One of the problems was with the way I'd implemented getting the time the last message was written. I just had an API that the website automatically requested every 5 seconds, and updated the time on the top of the page. This made it so you'd very quickly notice when new people posted, and the website's life jumped back up to 86,400. This was useful for debugging, and was very easy to implement. Since the whole thing, from backend and database to design was built over one evening, speed of implementation was key to getting it done. And since I expected at most hundreds of people to view the site over its life, I wasn't too worried about architecture.
But at its peak, there were well over 20,000 people concurrently on the site. That means that every second, there were 4,000 requests just to get the time the last message was written. That's a lot of requests, and each one was adding a database hit.
To get this fixed quickly, I just upgraded the database server, and decreased the time between requests to 60 seconds.
There would be further improvements to this, such as caching the information in Redis, but I'll save that for another day.
With Reddit came a moderation headache. I'd prepared for some level of moderation, and had the ability through a very quickly thrown together backend to hide comments from view, but that just wasn't enough.
For about 18 hours, overnight, following the Reddit post, I worked on keeping the content on the site clean, kind, and thoughtful.

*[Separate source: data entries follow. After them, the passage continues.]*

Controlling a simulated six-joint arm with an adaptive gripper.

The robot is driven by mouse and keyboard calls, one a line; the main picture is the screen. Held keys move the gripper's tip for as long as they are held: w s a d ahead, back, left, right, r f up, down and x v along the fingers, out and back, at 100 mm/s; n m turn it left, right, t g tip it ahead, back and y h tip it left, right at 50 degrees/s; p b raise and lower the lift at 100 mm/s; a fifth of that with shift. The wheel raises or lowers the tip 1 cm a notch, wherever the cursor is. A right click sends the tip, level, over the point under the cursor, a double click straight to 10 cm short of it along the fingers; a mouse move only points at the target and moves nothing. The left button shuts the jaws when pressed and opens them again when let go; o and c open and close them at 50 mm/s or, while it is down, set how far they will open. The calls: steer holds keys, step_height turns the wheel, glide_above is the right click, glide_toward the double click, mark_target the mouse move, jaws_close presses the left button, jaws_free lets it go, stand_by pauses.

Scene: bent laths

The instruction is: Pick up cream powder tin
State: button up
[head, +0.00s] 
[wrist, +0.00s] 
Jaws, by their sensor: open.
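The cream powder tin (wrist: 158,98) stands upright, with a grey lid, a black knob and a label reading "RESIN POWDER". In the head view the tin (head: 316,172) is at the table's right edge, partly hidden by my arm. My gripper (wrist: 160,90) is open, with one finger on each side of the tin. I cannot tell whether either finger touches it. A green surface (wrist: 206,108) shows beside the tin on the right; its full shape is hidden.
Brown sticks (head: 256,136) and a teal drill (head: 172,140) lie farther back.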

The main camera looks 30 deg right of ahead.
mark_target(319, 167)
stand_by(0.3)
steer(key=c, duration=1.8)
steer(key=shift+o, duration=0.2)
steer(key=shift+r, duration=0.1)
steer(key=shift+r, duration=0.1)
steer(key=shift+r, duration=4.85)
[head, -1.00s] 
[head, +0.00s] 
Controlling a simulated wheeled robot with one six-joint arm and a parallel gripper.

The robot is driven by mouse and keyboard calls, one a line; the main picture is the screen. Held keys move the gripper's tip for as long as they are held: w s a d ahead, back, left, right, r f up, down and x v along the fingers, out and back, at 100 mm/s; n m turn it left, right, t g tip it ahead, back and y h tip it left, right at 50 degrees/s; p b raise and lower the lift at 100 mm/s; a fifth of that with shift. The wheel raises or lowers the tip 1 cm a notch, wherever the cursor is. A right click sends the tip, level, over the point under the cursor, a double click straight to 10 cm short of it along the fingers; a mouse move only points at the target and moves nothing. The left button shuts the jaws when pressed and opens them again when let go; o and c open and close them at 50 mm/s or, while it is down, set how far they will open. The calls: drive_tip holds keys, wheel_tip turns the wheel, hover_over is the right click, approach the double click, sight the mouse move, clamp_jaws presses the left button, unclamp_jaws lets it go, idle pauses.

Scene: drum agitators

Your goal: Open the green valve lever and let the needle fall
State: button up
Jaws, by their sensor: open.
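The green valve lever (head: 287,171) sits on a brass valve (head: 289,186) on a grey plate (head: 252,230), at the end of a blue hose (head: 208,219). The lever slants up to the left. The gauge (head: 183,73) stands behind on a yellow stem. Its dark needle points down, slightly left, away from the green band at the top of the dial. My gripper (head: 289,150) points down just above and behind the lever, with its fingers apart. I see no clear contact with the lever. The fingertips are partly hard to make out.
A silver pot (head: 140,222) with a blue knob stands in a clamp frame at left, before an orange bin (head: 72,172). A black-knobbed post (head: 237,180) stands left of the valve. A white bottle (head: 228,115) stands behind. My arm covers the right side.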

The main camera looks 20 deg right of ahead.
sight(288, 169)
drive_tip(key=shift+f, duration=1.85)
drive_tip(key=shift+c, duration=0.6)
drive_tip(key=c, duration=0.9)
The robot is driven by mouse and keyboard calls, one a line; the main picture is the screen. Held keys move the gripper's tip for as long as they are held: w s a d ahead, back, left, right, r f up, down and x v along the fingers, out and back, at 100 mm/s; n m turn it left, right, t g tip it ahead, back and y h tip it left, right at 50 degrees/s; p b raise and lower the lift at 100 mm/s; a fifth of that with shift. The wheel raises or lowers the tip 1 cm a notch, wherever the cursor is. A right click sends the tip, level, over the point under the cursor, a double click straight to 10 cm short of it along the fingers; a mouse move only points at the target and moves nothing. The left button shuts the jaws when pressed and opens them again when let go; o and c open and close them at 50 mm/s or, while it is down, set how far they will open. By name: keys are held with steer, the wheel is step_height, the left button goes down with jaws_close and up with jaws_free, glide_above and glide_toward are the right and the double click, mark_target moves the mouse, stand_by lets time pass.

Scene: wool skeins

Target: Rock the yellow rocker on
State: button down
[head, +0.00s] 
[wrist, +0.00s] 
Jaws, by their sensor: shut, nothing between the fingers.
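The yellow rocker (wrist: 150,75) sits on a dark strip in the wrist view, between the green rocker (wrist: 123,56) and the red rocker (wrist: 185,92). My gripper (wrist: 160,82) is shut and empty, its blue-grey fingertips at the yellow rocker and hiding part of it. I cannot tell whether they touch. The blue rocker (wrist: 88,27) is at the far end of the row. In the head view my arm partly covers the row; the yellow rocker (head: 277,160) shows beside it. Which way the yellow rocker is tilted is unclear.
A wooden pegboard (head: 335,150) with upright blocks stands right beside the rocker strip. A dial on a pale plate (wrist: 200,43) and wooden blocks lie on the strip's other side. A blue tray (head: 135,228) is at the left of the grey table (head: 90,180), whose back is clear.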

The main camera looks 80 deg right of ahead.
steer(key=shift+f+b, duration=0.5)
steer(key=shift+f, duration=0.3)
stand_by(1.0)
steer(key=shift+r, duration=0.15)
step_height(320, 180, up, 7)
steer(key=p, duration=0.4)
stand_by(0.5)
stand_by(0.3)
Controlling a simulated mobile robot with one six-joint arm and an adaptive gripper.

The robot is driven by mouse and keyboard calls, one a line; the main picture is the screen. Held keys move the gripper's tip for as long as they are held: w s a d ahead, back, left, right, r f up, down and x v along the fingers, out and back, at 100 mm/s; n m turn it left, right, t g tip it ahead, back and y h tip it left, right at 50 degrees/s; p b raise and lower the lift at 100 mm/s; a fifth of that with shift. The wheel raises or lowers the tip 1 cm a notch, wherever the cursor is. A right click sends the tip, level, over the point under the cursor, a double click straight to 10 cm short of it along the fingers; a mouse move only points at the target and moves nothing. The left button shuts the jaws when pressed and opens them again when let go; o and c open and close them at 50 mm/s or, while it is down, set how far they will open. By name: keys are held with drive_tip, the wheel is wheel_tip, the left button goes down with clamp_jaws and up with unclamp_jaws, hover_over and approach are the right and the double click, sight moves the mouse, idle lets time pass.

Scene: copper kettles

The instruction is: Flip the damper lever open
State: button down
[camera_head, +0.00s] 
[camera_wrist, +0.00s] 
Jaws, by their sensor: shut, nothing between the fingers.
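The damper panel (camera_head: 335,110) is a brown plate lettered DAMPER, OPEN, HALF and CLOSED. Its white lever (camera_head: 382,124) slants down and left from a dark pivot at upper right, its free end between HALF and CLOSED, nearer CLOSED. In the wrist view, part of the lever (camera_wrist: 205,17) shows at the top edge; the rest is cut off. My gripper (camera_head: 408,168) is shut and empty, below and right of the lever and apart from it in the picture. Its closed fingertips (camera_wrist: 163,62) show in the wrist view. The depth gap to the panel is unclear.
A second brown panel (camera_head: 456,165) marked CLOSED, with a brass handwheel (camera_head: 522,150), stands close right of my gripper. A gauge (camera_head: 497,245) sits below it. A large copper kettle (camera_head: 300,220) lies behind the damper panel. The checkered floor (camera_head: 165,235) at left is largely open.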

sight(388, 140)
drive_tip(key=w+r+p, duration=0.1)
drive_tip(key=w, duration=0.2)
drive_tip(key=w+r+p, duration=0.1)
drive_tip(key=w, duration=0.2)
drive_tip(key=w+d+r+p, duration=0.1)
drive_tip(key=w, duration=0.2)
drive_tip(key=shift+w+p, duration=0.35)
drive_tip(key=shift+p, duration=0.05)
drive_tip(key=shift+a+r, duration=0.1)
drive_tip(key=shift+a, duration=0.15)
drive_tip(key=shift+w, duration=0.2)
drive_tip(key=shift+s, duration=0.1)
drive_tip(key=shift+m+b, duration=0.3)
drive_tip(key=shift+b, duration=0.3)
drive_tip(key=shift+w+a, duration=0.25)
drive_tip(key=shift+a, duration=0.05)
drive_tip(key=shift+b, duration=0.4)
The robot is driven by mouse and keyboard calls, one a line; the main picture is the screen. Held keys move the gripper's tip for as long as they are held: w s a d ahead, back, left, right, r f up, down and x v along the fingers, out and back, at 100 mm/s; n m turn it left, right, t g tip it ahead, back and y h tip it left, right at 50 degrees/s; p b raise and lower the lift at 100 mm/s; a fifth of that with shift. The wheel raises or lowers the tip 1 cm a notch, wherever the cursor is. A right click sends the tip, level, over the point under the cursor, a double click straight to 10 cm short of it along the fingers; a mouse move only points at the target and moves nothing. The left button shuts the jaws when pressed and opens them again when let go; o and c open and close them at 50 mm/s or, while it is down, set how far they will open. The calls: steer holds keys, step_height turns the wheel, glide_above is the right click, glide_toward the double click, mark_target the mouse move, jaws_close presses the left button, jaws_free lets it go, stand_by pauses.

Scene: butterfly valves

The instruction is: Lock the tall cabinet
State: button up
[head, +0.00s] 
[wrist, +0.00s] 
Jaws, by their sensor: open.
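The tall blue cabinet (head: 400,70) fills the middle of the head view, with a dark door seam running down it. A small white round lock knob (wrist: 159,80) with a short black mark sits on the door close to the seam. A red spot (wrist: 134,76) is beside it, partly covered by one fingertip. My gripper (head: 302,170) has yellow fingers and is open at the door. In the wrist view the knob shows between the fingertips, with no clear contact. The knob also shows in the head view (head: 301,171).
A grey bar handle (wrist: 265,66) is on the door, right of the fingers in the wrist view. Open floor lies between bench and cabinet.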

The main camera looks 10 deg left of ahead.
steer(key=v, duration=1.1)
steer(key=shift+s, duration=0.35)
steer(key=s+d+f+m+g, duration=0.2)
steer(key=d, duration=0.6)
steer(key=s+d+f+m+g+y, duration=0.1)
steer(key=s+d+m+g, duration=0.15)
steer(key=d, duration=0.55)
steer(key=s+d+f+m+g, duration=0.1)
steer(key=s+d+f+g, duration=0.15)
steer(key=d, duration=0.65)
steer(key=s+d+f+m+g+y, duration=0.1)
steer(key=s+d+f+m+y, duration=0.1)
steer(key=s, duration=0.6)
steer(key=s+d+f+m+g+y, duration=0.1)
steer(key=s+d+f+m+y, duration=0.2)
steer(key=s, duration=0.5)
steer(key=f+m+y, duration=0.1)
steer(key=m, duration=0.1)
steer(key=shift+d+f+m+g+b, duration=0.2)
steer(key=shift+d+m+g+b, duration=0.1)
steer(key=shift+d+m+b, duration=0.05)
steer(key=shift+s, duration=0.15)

Some people quickly figured out there was no rate limiting on the API to post a message, and started mass-posting hate speech. I added a new step in our posting API which checked a Redis cache of IPs that would increment a counter for how many posts an IP had made in the past X minutes. If it was more than a fairly low number, it would silently not post the message. The user was not warned that their post didn't go through. And since there's no API to view a particular post, there's no obvious way to check if your mass-posting worked or not...
Unless you're also spamming the message request API. Which started to happen, so I added rate limiting through Redis across the board. It was basically copying and pasting the same half-dozen lines of code to all three APIs, slightly tweaking their limits. This whole process took about an hour, during which I was also doing manual mass removals of posts through SQL queries.
I'd just see what a spam poster was posting, search for it, and delete it directly out of the database. This was all very real-time and went on throughout the night.
While I was working on the spam problem, I was simultaneously working on content filtering. Some content, I realized, I did not want to post online. I was not interested in creating a place for hate speech to thrive.
I built a quick search tool, and made some modifications to the database so that I could do faster full text searching on what was quickly becoming a huge database of letters. (The database, at its height, had well over 2 million posts, thanks to the rampant spam before my spam filtering. At this point, I'd just been toggling off the spam but keeping it in the database so that I could reference it when writing rules about what should and shouldn't be filtered.)
The process worked like this: I would manually read every post that came into the site, and when I saw one that wasn't appropriate, I would block it, and attempt to write a simple filter to block it. This involved finding all the various misspellings of offensive words used in an attempt to bypass a filter. Then I'd search those strings, and see if blocking them would have removed legitimate posts. If they would, I'd work at massaging my filter until it would mostly only filter out bad posts.
Then I'd update the code to add the filter, and move on.
After doing this process for about a day, the number of problematic posts was vanishingly small. It's almost certain some positive posts are also filtered out in the process, but I've tried my best to limit that when possible. Fortunately, it's impossible for anyone to know if their post has been filtered, so bad actors don't have a quick way to figure out how to work around the filter, and well-intentioned and incorrectly filtered users don't have a bad experience when they post their message.
One side note that I have to mention here -- I had to write a separate filter for long messages because a lot of people posted the full script of the Bee Movie. It was everywhere. Eventually, I would also filter non-unique messages. But I do think it was entertaining how severely the long text of the Bee movie script would break the style of the website. For a short time, a few hours into reddit, after filtering out a lot of the hate speech, the site was made up of real content and bee movie scripts, in equal parts.
After a night without sleep, and content mostly moderating itself, I finally went to bed. When I woke up, a person reported a problem: There was a trending reddit post in a local American city about a possible threat to a mall that was posted through ThisWebsiteWillSelfDestruct.com. The title of the website made the threat all the more sinister. People were concerned, and a few mentioned calling the local police, and said that the police were investigating.
I like to be up front when it comes to this kind of thing, and called the police myself, and explained the situation. We had a nice chat, and I gave them all the (limited) information I could. Nothing came of the threat, but I think it's worth mentioning as an unexpected experience that came from the site.
The filtering has mostly worked for the past year with only minor improvements. I'm always keeping an eye on things, but I've been blown away by the supportiveness of the community.
It's been awesome reading the things that are posted to the site, and I thank everyone who's been a part of it.